● Problem to solve: Only the lines from the start up to and including the line containing "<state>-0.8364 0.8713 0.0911" should be repeated, word for word.

● Listed entries:
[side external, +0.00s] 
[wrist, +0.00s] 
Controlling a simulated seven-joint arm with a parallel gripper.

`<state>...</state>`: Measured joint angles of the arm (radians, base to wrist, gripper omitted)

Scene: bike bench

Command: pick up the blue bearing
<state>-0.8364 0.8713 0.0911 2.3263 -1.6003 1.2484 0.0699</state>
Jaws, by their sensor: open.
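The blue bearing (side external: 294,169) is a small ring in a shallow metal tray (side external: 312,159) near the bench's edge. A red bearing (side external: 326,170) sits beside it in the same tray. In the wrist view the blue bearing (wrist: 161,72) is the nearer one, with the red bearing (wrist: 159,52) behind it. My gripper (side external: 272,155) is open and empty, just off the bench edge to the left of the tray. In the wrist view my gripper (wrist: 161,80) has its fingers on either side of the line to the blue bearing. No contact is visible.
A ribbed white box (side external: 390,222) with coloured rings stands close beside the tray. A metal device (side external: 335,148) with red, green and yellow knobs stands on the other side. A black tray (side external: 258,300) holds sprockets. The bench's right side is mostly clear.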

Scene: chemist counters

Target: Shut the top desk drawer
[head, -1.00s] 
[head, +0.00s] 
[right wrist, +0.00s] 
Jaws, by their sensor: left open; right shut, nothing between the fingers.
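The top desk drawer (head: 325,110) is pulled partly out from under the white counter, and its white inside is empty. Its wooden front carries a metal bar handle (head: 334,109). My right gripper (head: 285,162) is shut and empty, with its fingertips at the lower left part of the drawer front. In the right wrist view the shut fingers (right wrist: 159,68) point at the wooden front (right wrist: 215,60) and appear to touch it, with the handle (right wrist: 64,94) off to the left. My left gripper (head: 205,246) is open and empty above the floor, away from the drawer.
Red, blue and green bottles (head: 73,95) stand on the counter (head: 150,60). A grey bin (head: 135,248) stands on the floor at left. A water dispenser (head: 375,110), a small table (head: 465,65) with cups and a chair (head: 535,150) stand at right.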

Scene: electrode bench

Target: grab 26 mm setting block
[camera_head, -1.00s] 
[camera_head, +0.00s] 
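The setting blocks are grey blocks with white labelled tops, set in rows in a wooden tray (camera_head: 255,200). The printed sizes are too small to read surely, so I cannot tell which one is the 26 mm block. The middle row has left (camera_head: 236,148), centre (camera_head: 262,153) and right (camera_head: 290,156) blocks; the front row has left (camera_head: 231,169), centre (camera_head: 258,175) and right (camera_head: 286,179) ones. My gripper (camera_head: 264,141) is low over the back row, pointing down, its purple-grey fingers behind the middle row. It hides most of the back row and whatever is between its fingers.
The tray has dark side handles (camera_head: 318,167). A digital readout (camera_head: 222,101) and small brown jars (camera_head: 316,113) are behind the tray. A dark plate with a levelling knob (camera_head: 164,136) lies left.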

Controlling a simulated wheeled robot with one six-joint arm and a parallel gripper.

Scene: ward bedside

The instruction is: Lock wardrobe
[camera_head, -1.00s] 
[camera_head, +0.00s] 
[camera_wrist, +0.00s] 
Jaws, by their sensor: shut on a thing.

● Solution:
[side external, +0.00s] 
[wrist, +0.00s] 
Controlling a simulated seven-joint arm with a parallel gripper.

`<state>...</state>`: Measured joint angles of the arm (radians, base to wrist, gripper omitted)

Scene: bike bench

Command: pick up the blue bearing
<state>-0.8364 0.8713 0.0911 2.3263 -1.6003 1.2484 0.0699</state>

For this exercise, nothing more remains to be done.